By implication, where the Pennsylvania Supreme Court has not expressly settled an issue of public policy, there is no basis on which the intermediate appellate courts must foreclose the complainants’ opportunity to prove their case.
Id. at *42.
We have rarely seen such an expansive judicial fiat. At least in the environmental field, the government is now a litigation Leviathan, permitted to sue just about anybody, over anything, at any time – whether or not it even owns the property allegedly injured. And it may do so using theories of liability, and in particular negligence and strict liability, that were previously limited to private product liability litigation.

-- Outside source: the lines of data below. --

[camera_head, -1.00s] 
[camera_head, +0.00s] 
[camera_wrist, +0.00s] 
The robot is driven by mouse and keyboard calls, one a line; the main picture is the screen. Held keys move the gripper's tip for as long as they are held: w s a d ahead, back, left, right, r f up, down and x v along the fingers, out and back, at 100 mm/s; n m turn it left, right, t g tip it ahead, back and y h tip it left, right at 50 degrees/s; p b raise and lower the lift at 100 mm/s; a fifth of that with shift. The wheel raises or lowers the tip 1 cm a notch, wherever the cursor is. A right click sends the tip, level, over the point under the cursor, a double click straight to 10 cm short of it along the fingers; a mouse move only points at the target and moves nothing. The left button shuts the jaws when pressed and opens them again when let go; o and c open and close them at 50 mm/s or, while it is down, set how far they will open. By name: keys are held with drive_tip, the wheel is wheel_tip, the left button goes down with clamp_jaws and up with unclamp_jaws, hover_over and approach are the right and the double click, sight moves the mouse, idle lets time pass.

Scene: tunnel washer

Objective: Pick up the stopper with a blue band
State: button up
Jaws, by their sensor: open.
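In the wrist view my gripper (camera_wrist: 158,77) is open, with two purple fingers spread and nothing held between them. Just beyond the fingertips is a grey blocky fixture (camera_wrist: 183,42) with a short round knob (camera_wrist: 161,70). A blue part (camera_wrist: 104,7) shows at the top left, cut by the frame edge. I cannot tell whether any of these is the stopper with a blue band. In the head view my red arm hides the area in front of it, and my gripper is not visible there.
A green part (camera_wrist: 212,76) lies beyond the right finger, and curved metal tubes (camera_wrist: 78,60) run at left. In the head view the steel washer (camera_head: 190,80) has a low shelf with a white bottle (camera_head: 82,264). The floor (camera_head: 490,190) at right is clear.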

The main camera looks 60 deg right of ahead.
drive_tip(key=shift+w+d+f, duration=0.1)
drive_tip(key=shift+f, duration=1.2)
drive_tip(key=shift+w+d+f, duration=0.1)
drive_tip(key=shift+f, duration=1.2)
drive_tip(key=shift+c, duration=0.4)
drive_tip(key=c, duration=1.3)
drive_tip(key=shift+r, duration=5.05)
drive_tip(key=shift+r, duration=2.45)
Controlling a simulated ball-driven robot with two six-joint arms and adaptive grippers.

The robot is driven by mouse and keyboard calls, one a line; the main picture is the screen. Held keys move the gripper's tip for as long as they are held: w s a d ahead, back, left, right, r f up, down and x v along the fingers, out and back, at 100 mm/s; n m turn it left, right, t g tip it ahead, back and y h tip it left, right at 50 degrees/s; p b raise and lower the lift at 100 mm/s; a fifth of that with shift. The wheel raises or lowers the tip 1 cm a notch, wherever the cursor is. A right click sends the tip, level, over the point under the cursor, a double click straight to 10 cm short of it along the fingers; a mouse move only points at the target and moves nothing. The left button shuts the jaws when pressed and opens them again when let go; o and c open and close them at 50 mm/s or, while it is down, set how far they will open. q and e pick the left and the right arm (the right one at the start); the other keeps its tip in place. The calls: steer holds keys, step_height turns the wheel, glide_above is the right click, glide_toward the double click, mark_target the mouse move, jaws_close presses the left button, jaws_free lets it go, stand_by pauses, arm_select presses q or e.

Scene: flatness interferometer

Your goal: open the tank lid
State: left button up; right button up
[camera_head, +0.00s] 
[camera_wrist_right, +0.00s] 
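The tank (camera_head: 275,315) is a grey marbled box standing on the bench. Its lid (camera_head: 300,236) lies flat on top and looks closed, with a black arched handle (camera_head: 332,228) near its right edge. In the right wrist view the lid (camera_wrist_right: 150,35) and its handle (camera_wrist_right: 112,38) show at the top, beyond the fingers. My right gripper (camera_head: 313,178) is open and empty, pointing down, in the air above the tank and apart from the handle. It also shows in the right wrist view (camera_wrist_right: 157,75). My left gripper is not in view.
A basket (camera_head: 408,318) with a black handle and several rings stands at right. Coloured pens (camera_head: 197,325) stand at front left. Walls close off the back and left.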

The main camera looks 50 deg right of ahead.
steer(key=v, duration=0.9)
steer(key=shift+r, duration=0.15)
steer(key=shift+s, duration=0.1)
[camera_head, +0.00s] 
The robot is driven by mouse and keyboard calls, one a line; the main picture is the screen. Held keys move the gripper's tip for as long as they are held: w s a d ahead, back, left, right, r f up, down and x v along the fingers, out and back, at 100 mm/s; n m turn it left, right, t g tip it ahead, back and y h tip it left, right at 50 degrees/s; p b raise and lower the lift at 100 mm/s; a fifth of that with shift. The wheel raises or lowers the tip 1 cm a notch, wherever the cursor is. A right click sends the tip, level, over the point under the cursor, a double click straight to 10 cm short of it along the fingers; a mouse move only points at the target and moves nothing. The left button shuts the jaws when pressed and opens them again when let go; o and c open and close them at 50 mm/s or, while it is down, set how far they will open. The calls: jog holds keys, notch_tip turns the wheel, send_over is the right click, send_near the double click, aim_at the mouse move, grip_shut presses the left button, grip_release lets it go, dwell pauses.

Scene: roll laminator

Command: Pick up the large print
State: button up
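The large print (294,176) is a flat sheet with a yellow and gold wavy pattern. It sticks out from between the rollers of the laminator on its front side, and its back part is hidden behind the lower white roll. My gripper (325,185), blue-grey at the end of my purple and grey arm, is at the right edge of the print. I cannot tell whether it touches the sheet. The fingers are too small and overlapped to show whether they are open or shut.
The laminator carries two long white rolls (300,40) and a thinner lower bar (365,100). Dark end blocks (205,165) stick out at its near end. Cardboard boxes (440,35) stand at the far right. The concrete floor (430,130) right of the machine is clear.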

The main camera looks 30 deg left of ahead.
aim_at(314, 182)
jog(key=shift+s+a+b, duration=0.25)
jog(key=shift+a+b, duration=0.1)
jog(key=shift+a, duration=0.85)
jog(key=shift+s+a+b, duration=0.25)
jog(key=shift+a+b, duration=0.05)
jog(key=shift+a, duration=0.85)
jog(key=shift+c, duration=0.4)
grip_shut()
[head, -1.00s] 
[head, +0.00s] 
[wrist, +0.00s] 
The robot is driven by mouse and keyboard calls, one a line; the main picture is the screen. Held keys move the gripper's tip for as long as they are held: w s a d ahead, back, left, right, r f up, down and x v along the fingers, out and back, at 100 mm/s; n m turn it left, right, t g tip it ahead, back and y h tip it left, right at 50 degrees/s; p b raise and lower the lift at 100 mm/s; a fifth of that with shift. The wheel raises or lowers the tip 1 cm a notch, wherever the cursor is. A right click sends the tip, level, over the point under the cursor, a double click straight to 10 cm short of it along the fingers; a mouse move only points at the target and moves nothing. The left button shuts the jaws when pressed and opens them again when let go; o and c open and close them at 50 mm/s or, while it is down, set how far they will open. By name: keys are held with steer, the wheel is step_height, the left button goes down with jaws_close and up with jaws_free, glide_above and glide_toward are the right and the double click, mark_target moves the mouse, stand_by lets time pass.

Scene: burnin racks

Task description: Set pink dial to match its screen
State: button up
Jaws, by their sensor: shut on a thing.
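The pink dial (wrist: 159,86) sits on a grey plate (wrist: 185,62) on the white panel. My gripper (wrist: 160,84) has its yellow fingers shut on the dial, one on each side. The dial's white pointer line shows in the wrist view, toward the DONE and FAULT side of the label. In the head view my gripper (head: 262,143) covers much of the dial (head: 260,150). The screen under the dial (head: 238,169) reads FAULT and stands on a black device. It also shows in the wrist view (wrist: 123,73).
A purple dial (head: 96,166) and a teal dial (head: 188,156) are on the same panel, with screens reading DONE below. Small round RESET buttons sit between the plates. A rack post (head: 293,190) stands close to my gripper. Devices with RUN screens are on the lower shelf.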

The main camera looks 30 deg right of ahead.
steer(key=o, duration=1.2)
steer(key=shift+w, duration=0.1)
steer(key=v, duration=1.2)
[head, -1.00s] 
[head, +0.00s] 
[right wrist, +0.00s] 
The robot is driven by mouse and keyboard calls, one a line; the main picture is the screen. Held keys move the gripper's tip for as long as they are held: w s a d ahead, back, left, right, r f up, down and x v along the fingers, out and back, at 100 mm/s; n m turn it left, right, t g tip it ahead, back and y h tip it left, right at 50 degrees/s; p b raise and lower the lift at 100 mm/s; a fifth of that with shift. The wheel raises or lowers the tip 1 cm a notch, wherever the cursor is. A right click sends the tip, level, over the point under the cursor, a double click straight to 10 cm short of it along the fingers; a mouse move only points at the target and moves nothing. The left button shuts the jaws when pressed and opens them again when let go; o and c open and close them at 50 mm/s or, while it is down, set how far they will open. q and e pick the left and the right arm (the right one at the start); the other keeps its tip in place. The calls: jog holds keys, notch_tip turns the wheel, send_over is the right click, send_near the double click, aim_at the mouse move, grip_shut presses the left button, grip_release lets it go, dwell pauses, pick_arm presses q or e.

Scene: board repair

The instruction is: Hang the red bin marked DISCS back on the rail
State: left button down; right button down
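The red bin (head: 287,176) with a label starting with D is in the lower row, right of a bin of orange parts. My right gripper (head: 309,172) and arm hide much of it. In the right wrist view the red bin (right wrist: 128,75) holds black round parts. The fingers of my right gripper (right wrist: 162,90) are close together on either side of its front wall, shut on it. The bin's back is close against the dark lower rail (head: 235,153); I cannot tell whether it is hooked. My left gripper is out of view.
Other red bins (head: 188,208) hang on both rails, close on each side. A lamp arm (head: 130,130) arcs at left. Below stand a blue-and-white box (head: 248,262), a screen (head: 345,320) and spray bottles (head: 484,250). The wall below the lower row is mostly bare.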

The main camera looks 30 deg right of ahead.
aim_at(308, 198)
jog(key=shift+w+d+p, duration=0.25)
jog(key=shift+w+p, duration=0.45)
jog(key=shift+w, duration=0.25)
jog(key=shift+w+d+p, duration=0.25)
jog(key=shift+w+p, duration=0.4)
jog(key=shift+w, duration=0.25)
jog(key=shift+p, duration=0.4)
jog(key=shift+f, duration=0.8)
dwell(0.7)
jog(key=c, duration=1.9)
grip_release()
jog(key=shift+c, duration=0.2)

And make no mistake about it, if not reversed (and CvM is not even an appealable order), this case involving a chemical that hasn’t been sold in 45 years is only the opening gambit in what could result in socialism by litigation. Moreover, if the government can use theories of liability previously limited to private litigants, then (following the camel’s nose into the tent) private litigants will inevitably also seek to wield these weapons of mass litigation – and they’ll take aim at our clients, too, not just environmental (including climate change) defendants.
Nor was the Commonwealth Court panel that made these rulings a bunch of wild-eyed leftists. For better or worse, Pennsylvania elects its judges, and of the seven judges that sat on CvM – none of whom dissented on any of the pro-plaintiff liability holdings – six of them were elected as Republicans.